Keeping Our Systems Safe

  • Published
  • By Capt. Lisa Platz
  • 127th Communications Squadron
What comes to mind when you hear the word cyber, cyberspace or cybersecurity?

Being that the cyberspace domain is a primary highway for transactions vital to every part of modern life, it's no surprise that cyberspace is currently an Air Force priority. The only domain created by man, it's dynamic and evolving and is connected with operations on land, sea, air and space.

Recently, Gen. William L. Shelton, commander of the Air Force Space Command, stated that the Defense Department's networks are probed by unauthorized users close to 10 million times a day, and the threats are increasingly sophisticated. Our adversaries plant malicious code, worms and botnets in common websites, software, and hardware such as thumbdrives, printers etc. Some codes allow for the enemy to obtain higher levels of credentials to access sensitive information and create chaos in our work environment as well as in our personal lives.
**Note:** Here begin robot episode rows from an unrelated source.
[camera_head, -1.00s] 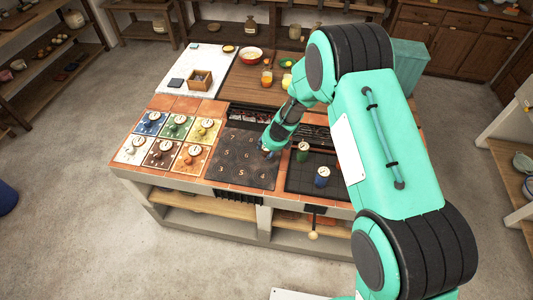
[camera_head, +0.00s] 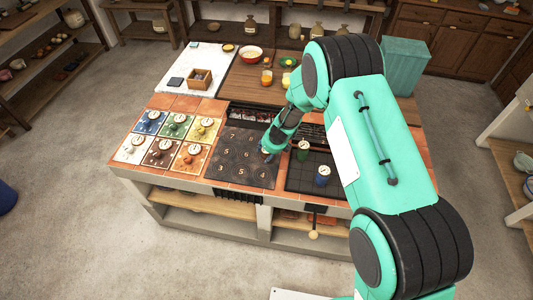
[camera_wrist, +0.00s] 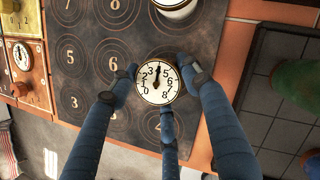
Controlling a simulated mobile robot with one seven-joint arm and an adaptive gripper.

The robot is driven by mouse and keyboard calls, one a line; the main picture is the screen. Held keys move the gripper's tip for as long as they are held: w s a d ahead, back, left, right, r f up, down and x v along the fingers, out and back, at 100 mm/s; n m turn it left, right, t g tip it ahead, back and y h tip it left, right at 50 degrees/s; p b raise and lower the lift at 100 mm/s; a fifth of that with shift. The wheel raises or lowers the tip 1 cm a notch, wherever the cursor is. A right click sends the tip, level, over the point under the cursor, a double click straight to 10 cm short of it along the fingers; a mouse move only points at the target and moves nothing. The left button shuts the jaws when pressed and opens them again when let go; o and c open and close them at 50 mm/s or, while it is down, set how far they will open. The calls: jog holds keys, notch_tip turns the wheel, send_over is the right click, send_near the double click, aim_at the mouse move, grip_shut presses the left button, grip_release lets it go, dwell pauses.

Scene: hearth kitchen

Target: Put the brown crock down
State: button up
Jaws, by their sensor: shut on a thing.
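My gripper (camera_wrist: 158,92) is shut on a round crock with a white dial on top (camera_wrist: 157,80), seen from straight above in the wrist view. Its blue fingers close around the crock's sides. The crock's body colour and underside are hidden, so I cannot tell whether it touches the surface below. It is over the right front part of the dark numbered plate (camera_wrist: 85,65), with a numeral 4 showing just below the dial. In the head view my gripper (camera_head: 268,151) is at the plate's right edge, and the crock is not clearly visible.
Colored tiles with dials (camera_head: 160,152) lie left of the plate. A green crock (camera_head: 303,150) and a blue crock (camera_head: 322,176) stand on the dark grid to the right. A white-topped vessel (camera_wrist: 176,8) stands behind the held crock. The plate's left part is clear.

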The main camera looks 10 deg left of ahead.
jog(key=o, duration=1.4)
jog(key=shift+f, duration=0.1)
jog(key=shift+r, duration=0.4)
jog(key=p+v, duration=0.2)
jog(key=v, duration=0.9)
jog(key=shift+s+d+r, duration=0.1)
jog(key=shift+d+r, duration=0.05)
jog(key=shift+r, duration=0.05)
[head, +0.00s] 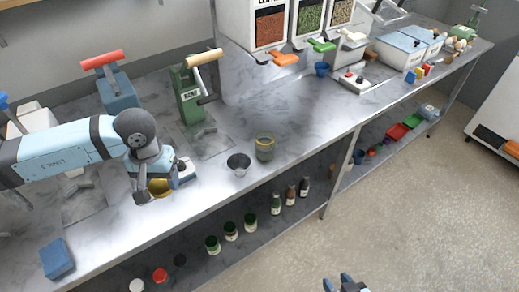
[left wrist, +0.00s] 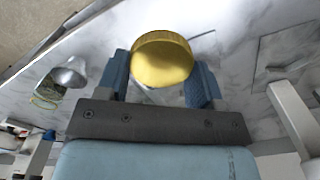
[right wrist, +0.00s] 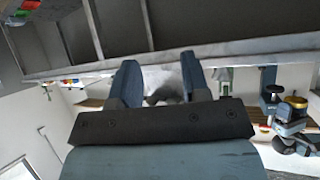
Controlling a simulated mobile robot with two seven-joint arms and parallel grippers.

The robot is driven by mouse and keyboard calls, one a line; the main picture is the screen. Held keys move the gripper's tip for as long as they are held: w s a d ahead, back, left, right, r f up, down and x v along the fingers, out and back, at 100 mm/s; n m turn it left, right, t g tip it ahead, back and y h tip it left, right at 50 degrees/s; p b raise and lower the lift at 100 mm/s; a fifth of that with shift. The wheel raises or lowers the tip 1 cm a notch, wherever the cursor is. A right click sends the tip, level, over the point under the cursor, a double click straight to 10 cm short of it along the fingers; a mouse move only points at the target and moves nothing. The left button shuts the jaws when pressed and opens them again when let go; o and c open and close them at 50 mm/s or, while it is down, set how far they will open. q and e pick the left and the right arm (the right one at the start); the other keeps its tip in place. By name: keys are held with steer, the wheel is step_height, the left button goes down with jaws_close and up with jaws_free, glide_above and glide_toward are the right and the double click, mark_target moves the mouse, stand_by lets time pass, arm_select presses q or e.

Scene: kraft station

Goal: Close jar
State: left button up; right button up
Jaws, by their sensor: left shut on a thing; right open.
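A glass jar (head: 265,149) stands upright on the metal counter, its top apparently open. A round yellow lid (head: 159,188) is between the fingers of my left gripper (head: 163,184), which is shut on it, to the left of the jar. In the left wrist view the lid (left wrist: 162,62) sits between both blue fingertips. The jar (left wrist: 45,98) shows only partly there, beside a metal cup (left wrist: 69,73). My right gripper (head: 340,284) is open and empty over the floor, away from the counter.
The metal cup (head: 238,164) stands just left of the jar. A green press (head: 190,95) is behind, and a blue block (head: 57,259) lies at the front left. Dispensers (head: 270,25) stand at the back. Several bottles and jars are on the lower shelf (head: 200,265).

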In a world where someone is constantly attempting to steal proprietary information, degrade or shut down military operations, we must carefully protect our networks. Just as we wouldn't leave our house unlocked when we go on vacation, or leave our vehicles in a parking lot with the keys in the ignition and the doors unlocked, we must not leave our network and the information contained within unsecured.

Most people can imagine what it's like to protect themselves during an attack on land, but few people can visualize how to protect themselves from an attack in cyberspace.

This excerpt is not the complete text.